Publié par le Groupe d'études géopolitiques, avec le soutien de la Fondation de l'École normale supérieure

Si le croissant fertile désigne un territoire fécond, lieu de naissance de la révolution agricole qui a permis le développement et la manipulation du « vivant » pour accroître nos populations, le croissant fossile nous plonge dans les strates géologiques de la Terre, ou la matière vivante des temps très anciens s’est transformée lentement en matière morte. À partir du XIXe siècle, nous extrairons cette matière pour l’amener au grand jour et la convertir en énergie, moteur de notre révolution industrielle.

Avec le croissant fossile, nous ne sommes pas très loin des récits de l’écrivain H.P. Lovecraft. Certaines de ses nouvelles littéraires explorent les terreurs souterraines de mondes anciens qui se cachent sous les innombrables surfaces de la Terre et sur lesquelles marchent inconsciemment les êtres humains. Un événement se produit et libère ce qui était confiné en profondeur pendant des temps immémoriaux.

Deux pensées me viennent à l’esprit à l’évocation de la notion de croissant fossile. Une qui concerne les lectures que j’ai pu faire sur le croissant fertile et les mythes mésopotamiens de la création. Une autre qui se rapporte à l’étonnement manifesté par Le Corbusier à la vue des montagnes noires parsemant notre territoire belge, les nouvelles formes émergentes de notre période industrielle.

Dans le livre La plus vieille cuisine du monde, l’historien Jean Bottero nous explique comment la fonte en masse des neiges est à l’origine d’un immense fleuve coincé entre les montagnes du Caucase et le désert syro-arabe. L’assèchement universel dû à la dernière période glaciaire transforme le lit unique de ce fleuve en une terre drainée par deux cours d’eau, le Tigre, à l’est, et l’Euphrate, à l’ouest. Ce sont sur ces alluvions déposées pendant des millénaires que se développera un territoire structuré par des canaux creusés par les hommes. La planification, la création et le contrôle de l’irrigation allaient pouvoir faire apparaître deux nouvelles activités humaines, l’agriculture et l’élevage. Ce nouveau terroir sera à la base des premières cités. 

Cette idée de génie, la maîtrise des deux fleuves à partir de canaux connectés, qui allait permettre à l’homme de contrôler son environnement pour le rendre plus fécond, reste une énigme pour les historiens. Les anciens mythes mésopotamiens attribuaient cette idée fondatrice aux dieux.

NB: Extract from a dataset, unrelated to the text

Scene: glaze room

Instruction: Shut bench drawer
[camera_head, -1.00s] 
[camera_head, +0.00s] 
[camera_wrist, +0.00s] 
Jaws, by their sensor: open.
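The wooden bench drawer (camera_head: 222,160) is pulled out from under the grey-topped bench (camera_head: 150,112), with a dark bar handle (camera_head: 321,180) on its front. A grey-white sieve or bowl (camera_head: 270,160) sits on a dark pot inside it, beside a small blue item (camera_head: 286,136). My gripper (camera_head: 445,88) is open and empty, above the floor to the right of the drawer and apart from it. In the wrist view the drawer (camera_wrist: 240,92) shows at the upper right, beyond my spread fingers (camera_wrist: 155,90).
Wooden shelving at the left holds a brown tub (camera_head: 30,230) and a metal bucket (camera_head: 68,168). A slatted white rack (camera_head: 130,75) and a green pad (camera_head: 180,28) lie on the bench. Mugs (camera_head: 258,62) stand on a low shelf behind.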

Pendant 2 500 ans, les dieux mineurs travaillent pour creuser les cours d’eau, entasser les montagnes et organiser le grand marécage : « Considérable était leur besogne, lourde était leur corvée, infini leur labeur. C’était un temps où il n’y avait pas encore d’être humain. C’était un temps où les dieux mineurs faisaient l’homme, où ils se comportaient comme des hommes, où ils étaient chargés par les dieux suprêmes des corvées qui deviendront plus tard le lot des humains. Ces dieux mineurs se mirent à se plaindre et la Mère Première, Belet, créa l’homme pour qu’il puisse assumer la corvée des dieux : Parmi les travaux et corvées assignés aux hommes pour qu’ils rassasient les dieux , il y a deux activités radicalement nouvelles que les dieux mineurs n’accomplissaient pas jusque là, l’agriculture et l’élevage ».

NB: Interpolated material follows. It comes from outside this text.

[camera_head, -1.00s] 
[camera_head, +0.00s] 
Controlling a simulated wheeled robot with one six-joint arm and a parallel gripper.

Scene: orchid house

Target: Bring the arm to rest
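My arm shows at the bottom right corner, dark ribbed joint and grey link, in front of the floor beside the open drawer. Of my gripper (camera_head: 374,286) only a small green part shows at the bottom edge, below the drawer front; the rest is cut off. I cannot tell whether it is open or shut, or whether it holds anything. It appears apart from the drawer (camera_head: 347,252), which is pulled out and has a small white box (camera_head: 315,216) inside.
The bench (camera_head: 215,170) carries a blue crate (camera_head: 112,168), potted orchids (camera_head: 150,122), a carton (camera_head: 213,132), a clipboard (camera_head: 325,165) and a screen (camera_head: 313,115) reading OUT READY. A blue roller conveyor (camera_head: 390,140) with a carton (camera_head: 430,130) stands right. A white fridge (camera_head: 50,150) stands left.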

Cette transition agricole, le passage de la cueillette de plantes sauvages à l’organisation de champs de blé, s’opère il y a un peu plus de 10 000 ans. La domestication du vivant amena l’homme à tout mettre en œuvre pour organiser et investir au mieux son territoire afin de générer de belles moissons de blé et de s’occuper des troupeaux. 

C’est sur ces fondations que se bâtiront les premières villes et de nouvelles manières de vivre et de penser. Les premières villes étaient ainsi situées près des rivières sur des terres fertiles, propices à l’agriculture. Ces pôles urbains, quelles que soient leurs dimensions, sont toujours étroitement liés aux espaces cultivés environnant, la campagne. Cette construction d’un nouveau paysage découle d’abord d’un processus naturel qui s’étale sur des millénaires pour finalement voir advenir l’intervention de l’homme sur la gestion et l’optimisation de l’irrigation de vastes étendues afin de s’y implanter et s’y développer. Même les matériaux utilisés pour construire les bâtiments étaient d’origine locale, des briques de terre crue ou cuite en fonction de la taille de la structure architecturale. Pendant des millénaires ces paysages structurant ville et campagne seront la norme : la ville au centre d’une vaste campagne nourricière. Une histoire de strates terrestres superficielles organisées et gérées par une nouvelle civilisation d’hommes sédentaires.

Au début du XXe siècle, lors de son voyage oriental de jeunesse, Le Corbusier dessina des paysages dans lesquels l’architecture était influencée par les strates historiques et archéologiques. Pour ce jeune architecte, c’est une période décisive qui va lui permettre de développer et d’aiguiser son regard grâce à sa pratique quotidienne du dessin. Car pour lui, en plus d’être un outil de présentation et de représentation, le dessin sera aussi un outil de compréhension du monde. Quelque temps plus tard, avec son regard expérimenté, quand il se rendit en Belgique en train, il s’étonna des montagnes noires présentes sur notre pays. Notre territoire qui a la réputation d’être plat se présentait à l’architecte avec des cônes noirs presque parfaits dont les dimensions rivalisaient avec celle des gigantesques pyramides. Une nouvelle typologie paysagère défilait devant lui. Malgré la présence centenaire de ces nouvelles formes prégnantes, elles étaient encore fort inconnues et contenues dans ces régions qui allaient changer de manière fondamentale nos sociétés. 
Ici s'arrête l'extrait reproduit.